Material provided:
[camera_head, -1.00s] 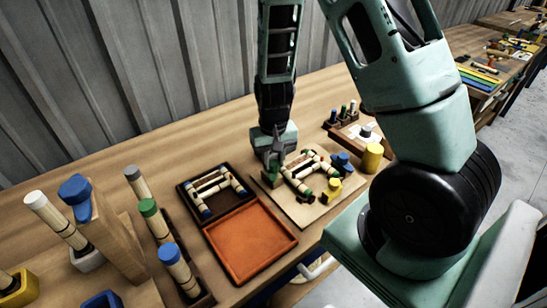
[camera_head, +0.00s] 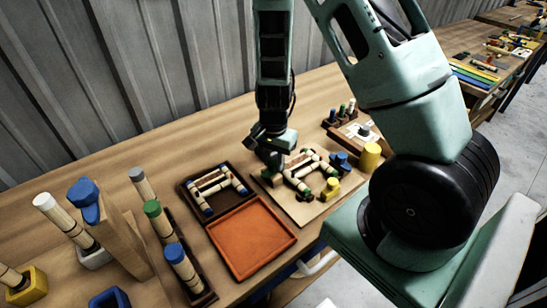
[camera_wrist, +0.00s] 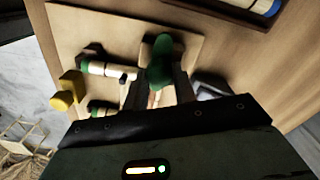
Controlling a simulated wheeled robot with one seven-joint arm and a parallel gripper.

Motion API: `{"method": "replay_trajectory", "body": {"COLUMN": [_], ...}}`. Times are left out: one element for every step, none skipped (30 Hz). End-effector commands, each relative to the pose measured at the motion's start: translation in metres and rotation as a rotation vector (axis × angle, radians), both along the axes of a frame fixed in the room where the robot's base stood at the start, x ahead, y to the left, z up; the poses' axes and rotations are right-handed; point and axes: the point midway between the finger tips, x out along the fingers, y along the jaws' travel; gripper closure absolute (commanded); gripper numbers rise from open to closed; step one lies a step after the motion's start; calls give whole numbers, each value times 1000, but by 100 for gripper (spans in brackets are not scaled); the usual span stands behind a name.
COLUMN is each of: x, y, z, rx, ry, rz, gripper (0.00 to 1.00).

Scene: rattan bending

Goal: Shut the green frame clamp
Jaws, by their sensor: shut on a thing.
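The green frame clamp (camera_wrist: 162,62) shows in the wrist view as a rounded green lever between my fingertips. My gripper (camera_wrist: 158,88) is shut on it. In the head view my gripper (camera_head: 273,163) is low at the left rear of the pale board (camera_head: 303,212), its hand tilted, and it largely hides the green clamp. The rattan frame (camera_head: 298,183) with green-banded poles lies on the board, to the right of my gripper. How far the clamp's lever is turned cannot be told.
A yellow clamp (camera_head: 331,187) and a blue clamp (camera_head: 341,162) sit on the board's right side, with a yellow cylinder (camera_head: 369,158) beyond. A dark tray with rattan pieces (camera_head: 190,184) and an orange tray (camera_head: 252,240) lie left of the board. Upright poles stand further left.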

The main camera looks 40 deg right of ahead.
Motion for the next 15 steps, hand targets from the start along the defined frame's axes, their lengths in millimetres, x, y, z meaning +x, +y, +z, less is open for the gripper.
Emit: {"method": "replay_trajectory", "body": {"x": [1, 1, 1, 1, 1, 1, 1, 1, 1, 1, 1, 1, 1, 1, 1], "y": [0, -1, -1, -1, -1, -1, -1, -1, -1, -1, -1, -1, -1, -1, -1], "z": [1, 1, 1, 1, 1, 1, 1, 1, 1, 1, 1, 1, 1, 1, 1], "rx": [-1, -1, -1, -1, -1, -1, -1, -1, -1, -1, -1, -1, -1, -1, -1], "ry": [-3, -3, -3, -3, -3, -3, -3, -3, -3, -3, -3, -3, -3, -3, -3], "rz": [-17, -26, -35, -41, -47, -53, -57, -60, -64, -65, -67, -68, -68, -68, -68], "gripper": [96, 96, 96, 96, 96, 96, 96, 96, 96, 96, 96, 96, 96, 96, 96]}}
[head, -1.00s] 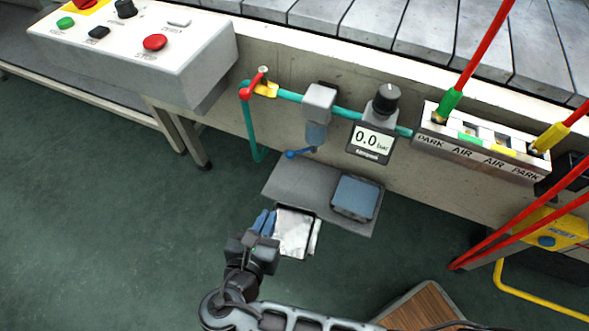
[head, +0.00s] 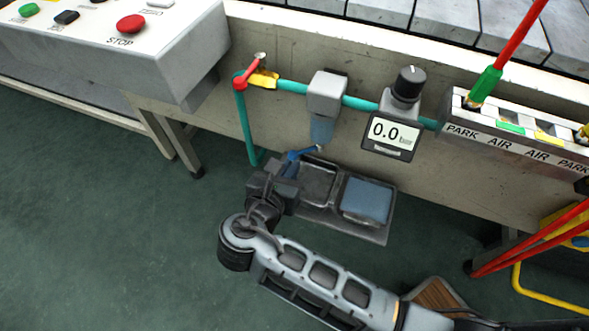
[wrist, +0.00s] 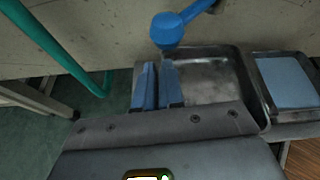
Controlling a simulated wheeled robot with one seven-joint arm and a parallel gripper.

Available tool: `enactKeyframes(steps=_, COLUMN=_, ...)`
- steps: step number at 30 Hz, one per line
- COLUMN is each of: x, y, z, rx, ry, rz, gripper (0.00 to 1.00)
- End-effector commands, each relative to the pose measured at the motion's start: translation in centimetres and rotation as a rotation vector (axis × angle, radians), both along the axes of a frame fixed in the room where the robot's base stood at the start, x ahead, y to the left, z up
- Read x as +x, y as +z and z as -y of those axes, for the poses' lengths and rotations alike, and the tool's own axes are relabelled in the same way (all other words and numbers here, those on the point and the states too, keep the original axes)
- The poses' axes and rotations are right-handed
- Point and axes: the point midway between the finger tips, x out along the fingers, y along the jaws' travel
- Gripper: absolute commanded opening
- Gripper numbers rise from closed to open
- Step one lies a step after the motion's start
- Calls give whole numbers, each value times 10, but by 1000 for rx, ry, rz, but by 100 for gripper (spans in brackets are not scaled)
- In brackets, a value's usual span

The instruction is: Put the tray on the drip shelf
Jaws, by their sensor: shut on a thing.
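The metal tray (head: 319,181) is grey and empty, over the left part of the grey drip shelf (head: 373,233), below the filter bowl. It also shows in the wrist view (wrist: 212,80), looking level. My gripper (head: 291,169) is at the tray's left side; its blue fingers (wrist: 158,88) are closed on the left rim. I cannot tell whether the tray's underside touches the shelf. My gripper body hides the tray's near edge in the wrist view.
A blue pad (head: 367,201) in a second tray takes up the shelf's right part. The blue drain lever (wrist: 168,28) hangs close above the tray's back left. The filter (head: 324,100) and the gauge reading 0.0 (head: 391,133) are above. Green floor lies open to the left.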

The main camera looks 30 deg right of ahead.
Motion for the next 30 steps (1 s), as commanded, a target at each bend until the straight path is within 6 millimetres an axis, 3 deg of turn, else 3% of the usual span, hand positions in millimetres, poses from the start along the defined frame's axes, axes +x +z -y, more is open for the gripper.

Exercise goal: Your task is to repeat the data above exactly while excluding the pictures.

Written answer:
[camera_head, -1.00s] 
[camera_head, +0.00s] 
[camera_wrist, +0.00s] 
Controlling a simulated wheeled robot with one seven-joint arm and a parallel gripper.

Motion API: `{"method": "replay_trajectory", "body": {"COLUMN": [_], ...}}`. Times are left out: one element for every step, none skipped (30 Hz). End-effector commands, each relative to the pose measured at the motion's start: translation in metres and rotation as a rotation vector (axis × angle, radians), both along the axes of a frame fixed in the room where the robot's base stood at the start, x ahead, y to the left, z up; the poses' axes and rotations are right-handed; point and axes: the point midway between the finger tips, x out along the fingers, y along the jaws' travel; gripper closure absolute (commanded); gripper numbers rise from open to closed; step one lies a step after the motion's start; calls give whole numbers, each value times 1000, but by 100 for gripper (spans in brackets are not scaled); the usual span stands behind a name.
COLUMN is each of: x, y, z, rx, ry, rz, gripper (0.00 to 1.00).

Scene: rattan bending

Goal: Shut the green frame clamp
Jaws, by their sensor: shut on a thing.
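The green frame clamp (camera_wrist: 162,62) shows in the wrist view as a rounded green lever between my fingertips. My gripper (camera_wrist: 158,88) is shut on it. In the head view my gripper (camera_head: 273,163) is low at the left rear of the pale board (camera_head: 303,212), its hand tilted, and it largely hides the green clamp. The rattan frame (camera_head: 298,183) with green-banded poles lies on the board, to the right of my gripper. How far the clamp's lever is turned cannot be told.
A yellow clamp (camera_head: 331,187) and a blue clamp (camera_head: 341,162) sit on the board's right side, with a yellow cylinder (camera_head: 369,158) beyond. A dark tray with rattan pieces (camera_head: 190,184) and an orange tray (camera_head: 252,240) lie left of the board. Upright poles stand further left.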

The main camera looks 40 deg right of ahead.
Motion for the next 15 steps, hand targets from the start along the defined frame's axes, their lengths in millimetres, x, y, z meaning +x, +y, +z, less is open for the gripper.
Emit: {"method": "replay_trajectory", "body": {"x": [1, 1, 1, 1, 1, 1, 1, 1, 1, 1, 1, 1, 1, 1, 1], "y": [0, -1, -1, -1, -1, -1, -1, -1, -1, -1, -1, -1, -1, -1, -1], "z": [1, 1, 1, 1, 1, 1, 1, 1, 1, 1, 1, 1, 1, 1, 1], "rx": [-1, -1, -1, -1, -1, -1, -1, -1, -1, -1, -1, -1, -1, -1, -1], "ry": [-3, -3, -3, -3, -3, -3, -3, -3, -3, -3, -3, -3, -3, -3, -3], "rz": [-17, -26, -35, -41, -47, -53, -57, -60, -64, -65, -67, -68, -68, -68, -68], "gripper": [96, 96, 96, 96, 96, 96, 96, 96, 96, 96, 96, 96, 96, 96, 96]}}
[head, -1.00s] 
[head, +0.00s] 
[wrist, +0.00s] 
Controlling a simulated wheeled robot with one seven-joint arm and a parallel gripper.

Available tool: `enactKeyframes(steps=_, COLUMN=_, ...)`
- steps: step number at 30 Hz, one per line
- COLUMN is each of: x, y, z, rx, ry, rz, gripper (0.00 to 1.00)
- End-effector commands, each relative to the pose measured at the motion's start: translation in centimetres and rotation as a rotation vector (axis × angle, radians), both along the axes of a frame fixed in the room where the robot's base stood at the start, x ahead, y to the left, z up
- Read x as +x, y as +z and z as -y of those axes, for the poses' lengths and rotations alike, and the tool's own axes are relabelled in the same way (all other words and numbers here, those on the point and the states too, keep the original axes)
- The poses' axes and rotations are right-handed
- Point and axes: the point midway between the finger tips, x out along the fingers, y along the jaws' travel
- Gripper: absolute commanded opening
- Gripper numbers rise from closed to open
- Step one lies a step after the motion's start
- Calls give whole numbers, each value times 10, but by 1000 for rx, ry, rz, but by 100 for gripper (spans in brackets are not scaled)
- In brackets, a value's usual span

The instruction is: Put the tray on the drip shelf
Jaws, by their sensor: shut on a thing.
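The metal tray (head: 319,181) is grey and empty, over the left part of the grey drip shelf (head: 373,233), below the filter bowl. It also shows in the wrist view (wrist: 212,80), looking level. My gripper (head: 291,169) is at the tray's left side; its blue fingers (wrist: 158,88) are closed on the left rim. I cannot tell whether the tray's underside touches the shelf. My gripper body hides the tray's near edge in the wrist view.
A blue pad (head: 367,201) in a second tray takes up the shelf's right part. The blue drain lever (wrist: 168,28) hangs close above the tray's back left. The filter (head: 324,100) and the gauge reading 0.0 (head: 391,133) are above. Green floor lies open to the left.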

The main camera looks 30 deg right of ahead.
Motion for the next 30 steps (1 s), as commanded, a target at each bend until the straight path is within 6 millimetres an axis, 3 deg of turn, else 3% of the usual span, hand positions in millimetres, poses from the start along the defined frame's axes, axes +x +z -y, more is open for the gripper.

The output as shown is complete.